1st photo is correct placement of horizon and second is not.
So, next time you are out shooting nature or photographing your family, keep in mind the rule of thirds. You just may find that your images spark more positive compliments.
Follow-Up To 4th of July
As you know if you read my blog, I am not a professional photographer but I play one on TV. Just kidding. Being the owner of a photography studio and not a professional photographer, I know alot about photography but don’t have much time to apply my knowledge. I decided to take my camera out and get some shots of the fireworks on the 4th. I am going to upload my results. Please feel free to comment, good or bad on my results.
These were shot with a Canon 1D MarkIII and a Canon 70-200 f2.8 lens. The settings were manual with the shutter speed at 4 and the f-stop of 6.4 and an ISO of 500. The editing was done in Photoshop CS2. I did a level to get the smoke out of the photo. I then went into hue and saturation and make adjustments until the image was the way I wanted it. Remember, when your shutter speed is set that slow, you definitely need a tripod. I hope you enjoy my 1st attempt at fireworks as much as I did.
Photographing Fireworks on the Fourth of July Night
This year, everyone grab your cameras and lets take some great photographs of those fireworks we all think are going to look spectacular until you get them home and look at them. With the following tips, you’re sure to capture some impressive images:
1) First, check the wind direction and get up wind of the show so not to get covered up with smoke. Nothing worse than a bunch of pictures of smoke.
2) Bring along a tripod if you have one. If not, use your knee to steady your camera. Shooting on a tripod allows you capture longer exposures without moving the camera.
3) Read those directions that came with your camera. Check out how to set the self timer. You want the movement of the light from the fireworks, but not the camera. Even your hand depressing the shutter release on the camera can cause a picture to blur.
4) Get your camera set up properly. First, turn off the flash. Many beginners do not realize this can be done. Usually, in the menu, you can find a icon with a lightning bolt that represents the flash. Look then for that symbol with a line through it. That should turn off your flash. Then, if your camera has a setting that allows you to set your shutter speed, try experimenting with long exposures. Try a 3, 5, and 10 second exposure to see what you get. Typically, you will be better off using a long exposure for the individual fireworks and a shorter exposure for the grand finale (since there is so much light in the sky with all the bursts). Remember that the longer the exposure, the more of a “trail” you will see for each burst and the more likely you are to catch multiple bursts in one image.
Lastly, shoot a lot. Memory cards can store lots of photos, which gives you lots of room to experiment. Like most good photographers, you need to shoot a lot to get one or two great pictures. Let us know how your shots turn out. Have a great but safe 4th of July.

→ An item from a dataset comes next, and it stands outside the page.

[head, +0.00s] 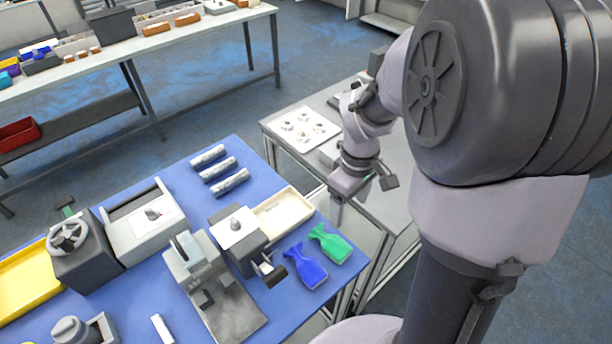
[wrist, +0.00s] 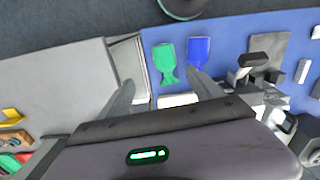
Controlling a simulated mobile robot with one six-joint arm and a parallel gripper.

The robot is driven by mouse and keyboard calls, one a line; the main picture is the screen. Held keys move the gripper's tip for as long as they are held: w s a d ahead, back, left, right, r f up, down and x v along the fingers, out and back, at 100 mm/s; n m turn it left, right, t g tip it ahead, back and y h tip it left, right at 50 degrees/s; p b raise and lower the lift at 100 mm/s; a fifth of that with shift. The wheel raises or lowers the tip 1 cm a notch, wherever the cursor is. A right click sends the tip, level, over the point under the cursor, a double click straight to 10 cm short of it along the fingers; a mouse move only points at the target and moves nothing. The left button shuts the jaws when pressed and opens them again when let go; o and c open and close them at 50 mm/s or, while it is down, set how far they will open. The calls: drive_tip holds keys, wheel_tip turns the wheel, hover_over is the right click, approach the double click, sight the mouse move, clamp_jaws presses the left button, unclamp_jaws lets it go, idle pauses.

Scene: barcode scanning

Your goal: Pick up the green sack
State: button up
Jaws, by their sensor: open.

Simple Photography Printing Tip
Today I am going to talk about how large or small you need to take your image for different printing purposes. Depending upon what you want to do with a photograph, you can set your camera to shoot the image at different sizes. For professional photographers, this comes naturally but for beginners, it can be a bit confusing. To simplify things, we are going to lay out how large an image needs to be to get a good print. If you are going to use your image for:
Website or email: Image should be 640 x 480
Business card: Image should be 1024 x 768
4 x 6 print: Image should be 1800 x 1200 (2 mega pixels)
5 x 7 print: Image should be 2100 x 1500 (3 mega pixels)
8 x 10 print: Image should be 2400 x 3000 (7 mega pixels)
11 x 14 plus print: Image should be 3300 x 4200 (largest possible setting)
These are some basic guidelines that you should follow to get a beautiful quality print. When you go to the menu options on your camera you should easily find the settings for image resolution.
There is another option to consider when setting your camera for the appropriate output size. There are several options for the file format but for this tip, we will discuss two file types, tiff and jpeg.
TIFF: This file format is uncompressed. Choosing TIFF means that you’re always assured of getting all the image quality captured and processed by the camera. But TIFF files can be quite large, which means that only a few will fit onto a memory card. They can also take a while to be written to the card, which, with some cameras, means it might be a few seconds before you can take another picture.
JPEG: This file format is compressed, which means that the picture information is squeezed to a smaller size before it’s stored on the memory card. Though this compression does not alter the photo’s resolution, it does come at the expense of a slight loss of detail and clarity in the photo. Typically, a camera will offer several JPEG settings, each offering progressively more compression (which translates into being able to store more photos on the memory card), with a commensurate drop in image quality.
If you are wanting more detail and a better quality photograph, purchase extra memory cards and shoot on the tiff setting. If all you are wanting to do is put your images on the internet or print small prints, jpeg will be just fine.
So next time you go out to take pictures, consider the ultimate output of the image. Take a few minutes and make sure that your camera settings are appropriate for the type of shoot you are doing. Remember also, you can always shrink your images once you get them home. You cannot however enlarge the image once it has been shot on a lower resolution. So, if you are unsure of what you will be doing with your photographs, always shoot larger resolution and tiff format, that way you can’t make a mistake.
Different Ways to Display Your Photography
I am going to let you guys in on one of my favorite ways to show off my photographs. Being that we have a photography studio and Fuji 370 professional printers, it is a little easier for us to play around with the images that come into the studio. My favorite thing to to with photographs is print them in different sizes other than the traditional 11×14, 8×10, 5×7, 4×6 and wallets. I have customers come in all the time and ask for different ideas on how to show off their new beach portraits. Well here it is. My favorite thing to do with images is print them in a square format. Take an 11×14 and make it a 12×12 or an 8×10 and make it a 10×10 or an 8×8, 5×7 looks interesting as a 5×5. Now, how do we do this? When you take your images to the local drug store or discount warehouse stores, you stick your card in and you are given the traditional options. Next time, before you just stick that card in and say print, do a little post production work. Any basic photo editing software will do. Be sure when you take your pictures, if you are planning on cropping to these unusual sizes, you leave plenty of border around your subject. Next bring the image into your software and crop it to the desired size. Next open up a new document and size it to the closest traditional size such as an 8×10 if you are wanting and 8×8 result.. Now you have two documents open, the original image(cropped to 8×8) and the new document(sized to 8×10). Take the original image and either drag and drop it or copy and paste it into the new document. Now you have an 8×8 image on an 8×10 document. Remember to make sure the dpi or resolution of both documents are the same. For example if you original photo is 72dpi then your new document needs to be the same resolution. I suggest 300 dpi for printing. Now that you have saved all of the images you want into the new documents and named them appropriately, save them on a disk, memory stick or cd and take them for printing. It would be a good idea to purchase a professional photo trimmer, prices range from around $20 up to hundreds of dollars. You can also purchase frames in these sizes or have them made at your local craft store. Now you have it, the big secret to odd sized prints.